*Direction*: Your task is to copy a single run of lines that starts at the line with "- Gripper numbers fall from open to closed" and stops at the line with "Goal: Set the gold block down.", keeping both ends. Copy nothing else.

Robot tool calls:
====
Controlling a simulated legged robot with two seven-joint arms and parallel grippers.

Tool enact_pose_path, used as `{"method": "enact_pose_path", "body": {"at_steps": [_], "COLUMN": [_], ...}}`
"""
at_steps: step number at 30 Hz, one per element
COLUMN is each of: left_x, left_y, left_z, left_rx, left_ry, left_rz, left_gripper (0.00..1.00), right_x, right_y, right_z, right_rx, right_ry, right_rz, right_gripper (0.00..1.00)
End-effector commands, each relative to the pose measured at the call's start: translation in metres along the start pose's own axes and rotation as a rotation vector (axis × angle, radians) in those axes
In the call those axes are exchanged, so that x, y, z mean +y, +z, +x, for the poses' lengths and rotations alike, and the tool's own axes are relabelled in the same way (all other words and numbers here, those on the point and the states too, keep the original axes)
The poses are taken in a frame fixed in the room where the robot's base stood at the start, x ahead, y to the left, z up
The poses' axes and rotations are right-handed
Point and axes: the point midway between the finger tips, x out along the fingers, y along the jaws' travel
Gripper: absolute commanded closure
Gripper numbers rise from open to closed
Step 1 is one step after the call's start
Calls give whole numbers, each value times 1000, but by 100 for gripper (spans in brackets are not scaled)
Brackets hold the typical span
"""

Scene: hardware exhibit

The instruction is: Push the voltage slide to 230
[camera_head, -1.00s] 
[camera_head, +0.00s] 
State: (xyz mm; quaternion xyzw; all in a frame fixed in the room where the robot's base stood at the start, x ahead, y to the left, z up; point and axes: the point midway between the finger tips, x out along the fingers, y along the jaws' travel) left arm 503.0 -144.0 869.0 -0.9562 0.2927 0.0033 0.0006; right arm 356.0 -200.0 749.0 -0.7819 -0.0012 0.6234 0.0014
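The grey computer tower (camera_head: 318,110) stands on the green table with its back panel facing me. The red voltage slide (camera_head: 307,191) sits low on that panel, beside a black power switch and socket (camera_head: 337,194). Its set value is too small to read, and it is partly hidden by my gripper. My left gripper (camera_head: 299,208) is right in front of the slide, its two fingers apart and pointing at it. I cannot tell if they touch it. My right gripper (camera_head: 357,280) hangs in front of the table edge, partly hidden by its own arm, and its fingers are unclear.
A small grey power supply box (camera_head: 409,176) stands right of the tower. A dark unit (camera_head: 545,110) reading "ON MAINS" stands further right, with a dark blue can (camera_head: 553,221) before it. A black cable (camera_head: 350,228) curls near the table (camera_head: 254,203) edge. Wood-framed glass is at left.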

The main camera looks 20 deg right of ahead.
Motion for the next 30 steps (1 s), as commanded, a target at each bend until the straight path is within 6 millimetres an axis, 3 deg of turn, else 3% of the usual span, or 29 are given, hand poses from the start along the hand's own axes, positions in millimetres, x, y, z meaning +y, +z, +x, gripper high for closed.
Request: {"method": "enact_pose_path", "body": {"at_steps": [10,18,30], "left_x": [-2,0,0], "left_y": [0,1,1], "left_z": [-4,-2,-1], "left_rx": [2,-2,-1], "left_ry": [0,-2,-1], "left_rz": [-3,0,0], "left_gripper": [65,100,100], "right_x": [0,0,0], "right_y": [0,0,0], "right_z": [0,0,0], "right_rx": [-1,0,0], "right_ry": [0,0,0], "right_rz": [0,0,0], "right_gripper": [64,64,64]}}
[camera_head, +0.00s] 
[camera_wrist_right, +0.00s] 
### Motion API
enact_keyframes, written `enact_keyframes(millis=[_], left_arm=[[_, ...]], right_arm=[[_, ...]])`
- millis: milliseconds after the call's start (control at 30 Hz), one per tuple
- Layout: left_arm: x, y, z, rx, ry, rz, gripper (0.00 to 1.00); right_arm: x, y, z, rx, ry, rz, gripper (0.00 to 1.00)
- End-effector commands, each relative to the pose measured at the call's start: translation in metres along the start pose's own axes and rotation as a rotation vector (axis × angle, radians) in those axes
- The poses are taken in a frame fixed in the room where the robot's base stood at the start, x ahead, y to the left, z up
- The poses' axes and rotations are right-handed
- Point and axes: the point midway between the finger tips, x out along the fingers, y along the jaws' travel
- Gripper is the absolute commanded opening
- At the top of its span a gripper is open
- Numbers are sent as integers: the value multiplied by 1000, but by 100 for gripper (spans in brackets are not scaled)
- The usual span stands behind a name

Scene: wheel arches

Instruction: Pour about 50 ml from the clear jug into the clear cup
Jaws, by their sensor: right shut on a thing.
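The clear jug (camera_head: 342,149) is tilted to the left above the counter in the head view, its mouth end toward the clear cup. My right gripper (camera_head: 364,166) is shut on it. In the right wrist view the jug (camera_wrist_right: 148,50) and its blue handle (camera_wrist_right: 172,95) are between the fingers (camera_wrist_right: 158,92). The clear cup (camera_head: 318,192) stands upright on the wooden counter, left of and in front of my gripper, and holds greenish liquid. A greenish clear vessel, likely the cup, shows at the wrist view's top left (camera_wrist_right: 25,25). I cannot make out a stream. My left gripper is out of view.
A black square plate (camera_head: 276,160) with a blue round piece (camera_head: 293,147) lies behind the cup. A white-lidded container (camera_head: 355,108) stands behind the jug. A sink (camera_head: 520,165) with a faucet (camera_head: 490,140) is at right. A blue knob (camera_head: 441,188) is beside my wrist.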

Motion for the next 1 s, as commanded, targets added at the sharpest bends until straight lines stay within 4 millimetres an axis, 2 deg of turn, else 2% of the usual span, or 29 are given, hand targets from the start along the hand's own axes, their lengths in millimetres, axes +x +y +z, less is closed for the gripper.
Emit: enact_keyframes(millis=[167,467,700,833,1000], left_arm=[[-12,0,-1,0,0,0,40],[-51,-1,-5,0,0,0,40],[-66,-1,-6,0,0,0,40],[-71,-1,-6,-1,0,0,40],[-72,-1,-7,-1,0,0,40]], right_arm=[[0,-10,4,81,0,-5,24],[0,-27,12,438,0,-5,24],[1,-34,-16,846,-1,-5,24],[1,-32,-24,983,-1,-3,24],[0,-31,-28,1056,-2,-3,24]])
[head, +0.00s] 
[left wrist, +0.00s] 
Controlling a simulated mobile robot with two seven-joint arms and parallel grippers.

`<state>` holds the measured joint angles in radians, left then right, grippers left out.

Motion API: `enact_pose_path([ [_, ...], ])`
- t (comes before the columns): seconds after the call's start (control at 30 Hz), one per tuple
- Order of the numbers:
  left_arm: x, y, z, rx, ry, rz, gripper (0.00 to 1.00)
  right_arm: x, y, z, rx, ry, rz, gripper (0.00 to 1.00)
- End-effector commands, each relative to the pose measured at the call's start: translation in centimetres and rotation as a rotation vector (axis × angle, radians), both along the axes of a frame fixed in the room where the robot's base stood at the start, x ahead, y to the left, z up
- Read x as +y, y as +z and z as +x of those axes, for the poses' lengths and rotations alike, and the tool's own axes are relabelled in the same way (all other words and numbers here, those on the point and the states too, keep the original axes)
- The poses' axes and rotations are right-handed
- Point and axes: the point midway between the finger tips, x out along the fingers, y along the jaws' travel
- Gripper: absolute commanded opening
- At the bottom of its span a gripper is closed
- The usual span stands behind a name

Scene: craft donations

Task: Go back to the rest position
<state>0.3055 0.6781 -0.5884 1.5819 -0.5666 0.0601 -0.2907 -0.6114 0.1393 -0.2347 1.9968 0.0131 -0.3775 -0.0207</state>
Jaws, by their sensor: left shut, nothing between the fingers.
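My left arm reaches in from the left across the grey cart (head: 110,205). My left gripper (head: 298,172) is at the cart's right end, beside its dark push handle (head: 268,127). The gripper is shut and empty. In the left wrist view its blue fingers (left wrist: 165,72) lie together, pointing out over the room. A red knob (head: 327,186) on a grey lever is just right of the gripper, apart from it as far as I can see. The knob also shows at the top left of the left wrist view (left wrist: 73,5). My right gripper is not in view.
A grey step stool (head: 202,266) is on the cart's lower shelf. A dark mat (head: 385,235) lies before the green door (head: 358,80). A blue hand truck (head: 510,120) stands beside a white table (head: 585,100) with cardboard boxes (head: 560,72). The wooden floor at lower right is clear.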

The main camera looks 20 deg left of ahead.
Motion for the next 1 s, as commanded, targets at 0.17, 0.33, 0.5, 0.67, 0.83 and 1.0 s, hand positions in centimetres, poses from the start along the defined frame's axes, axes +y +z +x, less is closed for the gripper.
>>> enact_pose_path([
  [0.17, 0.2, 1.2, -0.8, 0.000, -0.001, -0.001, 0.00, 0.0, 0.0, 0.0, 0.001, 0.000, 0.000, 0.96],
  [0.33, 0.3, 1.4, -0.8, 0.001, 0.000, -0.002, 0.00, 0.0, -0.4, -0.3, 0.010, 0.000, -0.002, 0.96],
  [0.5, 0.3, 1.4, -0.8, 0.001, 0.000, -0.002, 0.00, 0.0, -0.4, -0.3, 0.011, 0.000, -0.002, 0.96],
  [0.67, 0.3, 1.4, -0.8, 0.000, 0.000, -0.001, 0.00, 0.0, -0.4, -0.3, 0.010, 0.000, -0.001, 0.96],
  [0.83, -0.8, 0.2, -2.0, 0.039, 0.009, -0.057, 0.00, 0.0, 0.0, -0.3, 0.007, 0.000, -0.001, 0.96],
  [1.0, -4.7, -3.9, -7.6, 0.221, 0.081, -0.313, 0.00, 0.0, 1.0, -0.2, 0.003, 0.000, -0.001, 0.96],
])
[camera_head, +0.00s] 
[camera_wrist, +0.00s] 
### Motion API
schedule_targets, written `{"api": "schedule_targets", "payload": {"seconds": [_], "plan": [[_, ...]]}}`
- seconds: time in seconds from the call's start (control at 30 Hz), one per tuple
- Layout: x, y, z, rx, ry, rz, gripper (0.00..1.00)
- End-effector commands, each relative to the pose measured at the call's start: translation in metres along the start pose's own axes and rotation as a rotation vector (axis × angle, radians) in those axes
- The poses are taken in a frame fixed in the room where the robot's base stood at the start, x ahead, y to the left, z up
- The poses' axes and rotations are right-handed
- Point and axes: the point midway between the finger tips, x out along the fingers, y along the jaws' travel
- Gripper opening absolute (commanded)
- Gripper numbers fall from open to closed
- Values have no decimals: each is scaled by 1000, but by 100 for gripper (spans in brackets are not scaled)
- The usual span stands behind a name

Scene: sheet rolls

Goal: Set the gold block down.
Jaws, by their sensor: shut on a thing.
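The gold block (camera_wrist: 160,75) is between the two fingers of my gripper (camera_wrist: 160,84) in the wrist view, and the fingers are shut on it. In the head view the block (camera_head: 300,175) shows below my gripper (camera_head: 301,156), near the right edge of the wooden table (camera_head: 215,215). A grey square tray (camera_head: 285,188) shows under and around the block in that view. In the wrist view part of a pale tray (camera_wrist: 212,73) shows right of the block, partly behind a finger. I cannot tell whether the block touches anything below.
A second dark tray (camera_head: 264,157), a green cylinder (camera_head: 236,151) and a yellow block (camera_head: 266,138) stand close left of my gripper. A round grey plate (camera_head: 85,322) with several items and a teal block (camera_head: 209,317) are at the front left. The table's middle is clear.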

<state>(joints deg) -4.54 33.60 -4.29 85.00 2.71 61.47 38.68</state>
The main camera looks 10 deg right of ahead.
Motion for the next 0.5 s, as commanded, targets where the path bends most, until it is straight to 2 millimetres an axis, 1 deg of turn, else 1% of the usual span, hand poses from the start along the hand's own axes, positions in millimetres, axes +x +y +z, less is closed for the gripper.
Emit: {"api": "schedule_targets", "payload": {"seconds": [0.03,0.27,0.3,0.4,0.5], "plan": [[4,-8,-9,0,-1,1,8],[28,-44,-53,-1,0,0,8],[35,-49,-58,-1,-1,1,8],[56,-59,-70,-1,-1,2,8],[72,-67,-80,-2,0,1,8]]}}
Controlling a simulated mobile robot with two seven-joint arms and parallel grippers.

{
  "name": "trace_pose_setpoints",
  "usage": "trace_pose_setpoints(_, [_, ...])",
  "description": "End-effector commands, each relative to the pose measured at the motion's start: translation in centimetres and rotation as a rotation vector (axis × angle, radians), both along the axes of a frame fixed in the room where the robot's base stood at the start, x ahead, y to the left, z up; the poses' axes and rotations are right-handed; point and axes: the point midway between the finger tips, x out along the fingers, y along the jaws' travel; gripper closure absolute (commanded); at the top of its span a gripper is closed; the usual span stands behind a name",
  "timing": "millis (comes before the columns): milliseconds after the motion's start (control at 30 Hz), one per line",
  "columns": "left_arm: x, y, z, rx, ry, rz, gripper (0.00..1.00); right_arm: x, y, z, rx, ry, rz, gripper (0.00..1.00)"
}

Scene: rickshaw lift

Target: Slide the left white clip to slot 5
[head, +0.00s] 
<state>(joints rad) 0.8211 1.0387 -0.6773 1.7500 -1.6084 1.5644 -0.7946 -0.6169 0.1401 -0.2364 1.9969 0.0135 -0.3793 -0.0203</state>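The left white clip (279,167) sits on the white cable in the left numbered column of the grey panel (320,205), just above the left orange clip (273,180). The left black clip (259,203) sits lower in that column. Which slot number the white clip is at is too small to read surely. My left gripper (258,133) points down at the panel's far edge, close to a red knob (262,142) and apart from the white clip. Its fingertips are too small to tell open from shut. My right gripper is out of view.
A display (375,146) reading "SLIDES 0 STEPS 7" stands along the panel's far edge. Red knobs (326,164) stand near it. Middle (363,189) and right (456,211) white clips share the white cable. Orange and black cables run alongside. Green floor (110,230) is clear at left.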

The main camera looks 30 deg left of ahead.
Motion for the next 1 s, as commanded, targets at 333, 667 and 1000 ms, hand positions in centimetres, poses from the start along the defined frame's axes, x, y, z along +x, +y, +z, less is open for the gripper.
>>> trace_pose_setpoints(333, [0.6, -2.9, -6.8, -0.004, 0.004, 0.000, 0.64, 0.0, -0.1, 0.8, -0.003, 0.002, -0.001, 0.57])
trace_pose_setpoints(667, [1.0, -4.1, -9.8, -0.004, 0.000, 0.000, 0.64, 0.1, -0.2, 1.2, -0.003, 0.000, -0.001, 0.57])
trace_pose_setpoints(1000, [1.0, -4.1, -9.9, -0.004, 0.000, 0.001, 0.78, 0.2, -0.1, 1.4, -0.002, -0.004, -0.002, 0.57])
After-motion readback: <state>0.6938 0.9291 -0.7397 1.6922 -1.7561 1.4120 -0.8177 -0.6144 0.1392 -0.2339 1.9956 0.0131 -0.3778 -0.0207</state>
====
*Expected answer*:
- Gripper numbers fall from open to closed
- Values have no decimals: each is scaled by 1000, but by 100 for gripper (spans in brackets are not scaled)
- The usual span stands behind a name

Scene: sheet rolls

Goal: Set the gold block down.

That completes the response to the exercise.